Some of the strengths candidates identified that would make them good mentors included, “good relationships with co-workers,” “doing the job right the first time,” “I like to share what they know,” “I was a mentee,” “I am a positive person” and “I am responsible.” Mentors are compensated based on positive evaluations and retention of the mentee. The mentors are paid monthly, at the rate of $500 per mentee per year. The commitment includes giving the mentee individualized training and support in learning the core competencies of the job, developing a positive relationship with the mentee, and helping the mentee assimilate into the team.

Basically, once a mentor always a mentor! The mentor maintains her status permanently unless a job performance concern is established by their supervisor.

The mentors receive eight hours of training on topics such as communication, developing positive relationships, teamwork, giving respectful feedback, time management, how to deal with stress, what mentees need and when, and how to handle change. The second part of the mentor training includes a skills lab, where the mentors are tested on the same core competencies that the mentee is tested on, such as bathing, showering, ADL care, starting intravenous lines, admission procedures, etc. The mentors meet every month, led by the “champion” of the program (Pat McBride), to share best practices, new training opportunities, to provide input and feedback, and to learn new skills such as coaching and negative feedback. The mentors are also in constant communication with the champion to express ideas and discuss issues that may arise with the new mentee.

Mentors and mentees evaluate each other every month through written evaluations that are reviewed by the champion. This allows constant monitoring of the relationship and positive progression of training. Some examples of evaluation statements include: “She is a very hard worker and team player,” “She recognizes the need to help nursing assistants,” and “She needs occasional reminders to slow down.” Other statements have included, “He is an important asset to the organization” and “He can guide me and others in the right way to meet the standards of the organization.”

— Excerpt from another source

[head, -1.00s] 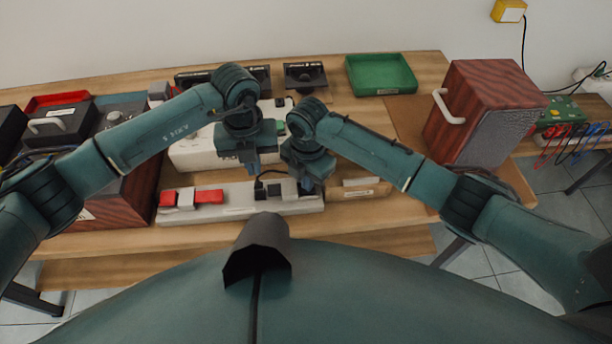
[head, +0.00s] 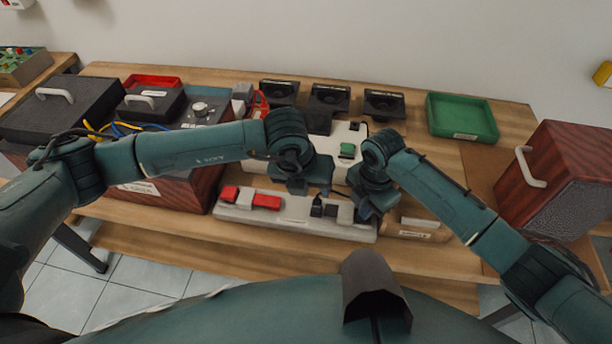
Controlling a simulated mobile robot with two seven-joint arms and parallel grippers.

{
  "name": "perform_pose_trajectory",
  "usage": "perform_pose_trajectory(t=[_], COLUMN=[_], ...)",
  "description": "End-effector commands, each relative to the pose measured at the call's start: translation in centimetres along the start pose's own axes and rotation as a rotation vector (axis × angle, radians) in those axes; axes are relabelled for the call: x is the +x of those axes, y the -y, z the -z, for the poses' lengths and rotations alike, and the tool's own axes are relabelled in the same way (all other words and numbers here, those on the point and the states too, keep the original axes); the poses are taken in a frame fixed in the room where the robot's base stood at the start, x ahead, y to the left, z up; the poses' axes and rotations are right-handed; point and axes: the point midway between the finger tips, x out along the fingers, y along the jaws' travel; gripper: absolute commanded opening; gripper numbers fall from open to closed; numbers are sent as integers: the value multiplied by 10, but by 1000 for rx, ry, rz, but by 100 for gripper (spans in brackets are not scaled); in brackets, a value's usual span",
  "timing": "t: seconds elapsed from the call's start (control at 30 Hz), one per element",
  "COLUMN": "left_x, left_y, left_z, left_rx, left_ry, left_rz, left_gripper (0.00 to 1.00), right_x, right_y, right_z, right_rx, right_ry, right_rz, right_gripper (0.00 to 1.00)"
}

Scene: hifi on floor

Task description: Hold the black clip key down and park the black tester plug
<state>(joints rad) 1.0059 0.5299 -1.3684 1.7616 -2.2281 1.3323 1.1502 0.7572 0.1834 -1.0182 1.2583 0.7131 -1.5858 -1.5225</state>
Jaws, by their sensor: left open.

See this CLC video about the mentorship program:

When a mentee has completed the year-long program, CLC has a big graduation party and the mentor introduces the mentee as a new team member. Once they graduate, a new mentor is introduced during a management team meeting, given a mentor pin and ribbon to wear, and receives a standing ovation. Often the employee who was a mentee goes on to become a mentor. The mentors are also involved in training other team members. Mentors have presented an empathy experience in-service to all the CLC employees and to the board.

Our program has helped new hires learn the landscape of CLC and gain a sense of belonging and support that includes having a best friend: A win for CLC, for the employees and for our residents.